Rektör Kırışık, konuşmasında üç rektörlük dönemini değerlendirerek, her dönemin üniversiteye farklı katkılar sunduğunu ifade etti. Kendi dönemine dair hedefini ise şu sözlerle aktardı:

“Geçmişin, üniversitemize kattığı bütün değerleri sahiplenerek geleceğe daha kuvvetli bir giriş yapmak istiyoruz. Amacımız, bilimde Türkiye Yüzyılı’nı gerçekleştirecek bir vizyonu hakim kılmaktır.”

“ÜNİVERSİTEMİZİN HER KÖŞESİNDE EMEĞİ OLAN BURHANETTİN HOCAMIZI RAHMETLE ANIYORUM”

Prof. Dr. Kırışık, üniversitenin kurucu rektörü merhum Prof. Dr. Burhanettin Uysal’ın katkılarını da saygıyla anarak şunları söyledi:

“Üniversitenin her köşesinde Burhanettin Hocamızın emeği vardır. Sadece akademik yönüyle değil, fiziki yapılanma sürecinde de sahada bire bir bulunmuş, asfalt düzeyini kontrol edecek kadar detaylara önem vermiştir. Kendisini rahmetle, minnetle yad ediyoruz.”

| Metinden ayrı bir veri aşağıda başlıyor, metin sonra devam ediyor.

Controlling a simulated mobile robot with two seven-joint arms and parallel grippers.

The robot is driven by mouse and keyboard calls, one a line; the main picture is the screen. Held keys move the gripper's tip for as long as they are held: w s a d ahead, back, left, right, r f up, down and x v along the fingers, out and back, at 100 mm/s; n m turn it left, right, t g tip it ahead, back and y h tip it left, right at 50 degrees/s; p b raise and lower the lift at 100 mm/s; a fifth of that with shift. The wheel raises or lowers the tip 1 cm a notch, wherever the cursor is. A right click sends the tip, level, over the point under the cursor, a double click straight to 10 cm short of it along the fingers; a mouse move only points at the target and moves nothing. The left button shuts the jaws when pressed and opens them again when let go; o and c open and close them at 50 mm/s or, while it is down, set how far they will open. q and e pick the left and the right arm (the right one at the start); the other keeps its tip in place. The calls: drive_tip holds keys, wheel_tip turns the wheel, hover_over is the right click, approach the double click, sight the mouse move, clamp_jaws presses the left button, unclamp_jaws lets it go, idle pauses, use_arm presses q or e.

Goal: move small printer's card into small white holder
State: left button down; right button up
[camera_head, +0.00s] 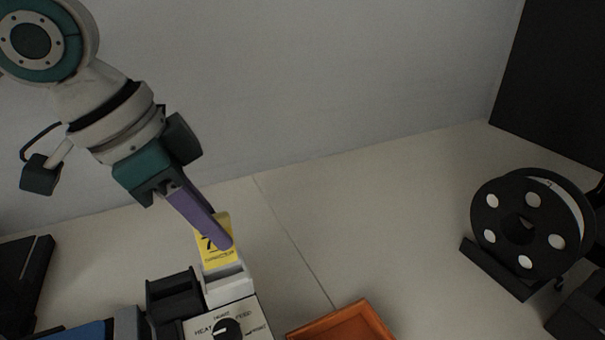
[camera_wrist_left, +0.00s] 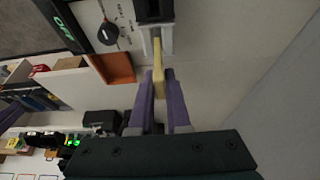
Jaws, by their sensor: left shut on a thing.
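The small yellow printer's card (camera_head: 218,256) stands roughly upright with dark print on its face. My left gripper (camera_head: 226,243) is shut on its upper part; its purple fingers come down from the upper left. In the left wrist view the card (camera_wrist_left: 157,68) shows edge-on between the fingers (camera_wrist_left: 159,80). The small white holder (camera_head: 228,286) is directly below the card, on top of the printer. The card's lower edge is at the holder's mouth; I cannot tell how deep it sits. The holder (camera_wrist_left: 166,42) also shows beyond the card in the wrist view.
The printer's panel with a black knob (camera_head: 227,329) is below the holder. A black bracket (camera_head: 172,294) stands close left of it. An orange tray (camera_head: 345,325) lies to the right, and a black spool (camera_head: 530,225) stands farther right. The table between is clear.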

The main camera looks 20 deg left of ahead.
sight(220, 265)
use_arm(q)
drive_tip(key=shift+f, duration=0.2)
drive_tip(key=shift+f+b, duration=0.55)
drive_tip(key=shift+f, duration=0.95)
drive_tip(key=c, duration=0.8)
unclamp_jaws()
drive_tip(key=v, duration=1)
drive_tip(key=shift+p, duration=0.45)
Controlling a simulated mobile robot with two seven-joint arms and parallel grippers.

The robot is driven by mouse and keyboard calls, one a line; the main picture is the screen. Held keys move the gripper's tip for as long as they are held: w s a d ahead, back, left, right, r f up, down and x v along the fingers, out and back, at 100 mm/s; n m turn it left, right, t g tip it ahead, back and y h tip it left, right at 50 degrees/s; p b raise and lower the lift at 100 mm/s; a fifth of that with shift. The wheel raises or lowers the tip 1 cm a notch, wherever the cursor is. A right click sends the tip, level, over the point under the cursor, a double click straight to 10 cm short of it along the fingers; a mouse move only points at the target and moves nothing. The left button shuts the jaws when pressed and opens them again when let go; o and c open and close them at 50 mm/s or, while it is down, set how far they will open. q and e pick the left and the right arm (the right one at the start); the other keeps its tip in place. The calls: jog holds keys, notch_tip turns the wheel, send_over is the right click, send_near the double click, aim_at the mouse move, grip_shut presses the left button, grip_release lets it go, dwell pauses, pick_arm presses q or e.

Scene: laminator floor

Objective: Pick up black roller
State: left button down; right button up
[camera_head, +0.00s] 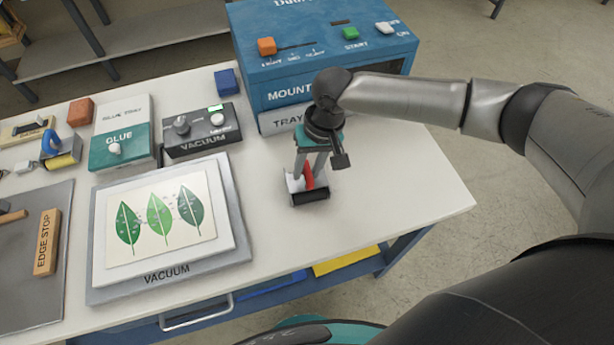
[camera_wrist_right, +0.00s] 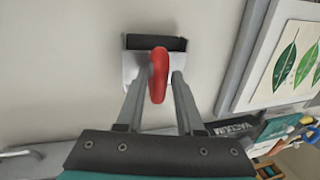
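The black roller (camera_head: 310,197) lies on the white table in front of the blue press. It has a black cylinder, a pale metal frame and a red handle (camera_head: 309,176). In the right wrist view the black cylinder (camera_wrist_right: 155,43) is at the top, with the red handle rising toward the camera. My right gripper (camera_head: 309,168) points down over the roller. Its two fingers (camera_wrist_right: 158,82) stand apart on either side of the red handle; whether they touch it is hard to tell. My left gripper is not in view.
The blue press (camera_head: 330,85) stands behind the roller. A vacuum plate (camera_head: 170,276) with a leaf picture lies to the left, with the vacuum control box (camera_head: 200,147) and glue box (camera_head: 120,150) behind it. The table is clear right of the roller.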

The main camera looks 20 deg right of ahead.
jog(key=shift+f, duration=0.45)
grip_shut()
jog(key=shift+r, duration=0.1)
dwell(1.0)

KARABÜK ÜNİVERSİTESİNDE ÇOK KÜLTÜRLÜ AKADEMİK YAŞAM

KBÜ’nün ikinci rektörü Prof. Dr. Refik Polat dönemine de değinen Kırışık, şöyle konuştu:

“Refik Polat Hocamız döneminde çok kültürlü ortamda eğitimin gerçekleştiğini görüyoruz. Bu da üniversitemizin uluslararasılaşma vizyonunu gerçekleştirmesi açısından son derece önemli bir rol oynuyor.”

AKADEMİK BAŞARILAR VE YENİ HEDEFLER

Konuşmasının sonunda Karabük Üniversitesinin akademik teşvik performansı, bilimsel yayın sayısı ve disiplinler arası çalışmalarıyla hem ulusal hem de uluslararası sıralamalarda güçlü bir ivme yakaladığını vurgulayan Kırışık, şu ifadelere yer verdi:

“Bugüne kadar kazanılan tüm değerleri, kurumsal hafızayı ve akademik mirası sahiplenerek Türkiye Yüzyılı hedefi doğrultusunda Karabük Üniversitesini daha da ileriye taşıma kararlılığındayız. Bu üniversite hepimizin. Aynı gemideyiz; bu gemi ilerledikçe hepimiz güçleneceğiz.”

KARABÜK ÜNİVERSİTESİNDE BİR İLK: AKADEMİK BAŞARI ÖDÜLLERİ SAHİPLERİNİ BULDU

Karabük Üniversitesi, 18. kuruluş yıl dönümünde bir ilke imza atarak bilimsel başarılarıyla öne çıkan akademisyenleri ve dereceyle mezun olan öğrencileri “Akademik Başarı Ödülleri” ile onurlandırdı.

Üniversitenin farklı fakültelerinden akademisyenler, ulusal ve uluslararası düzeydeki başarılarıyla dikkat çekerken, törende bilimsel üretkenlik, yayın sayısı, akademik teşvik puanı, proje performansı ve mezuniyet derecelerine göre ödüller takdim edildi.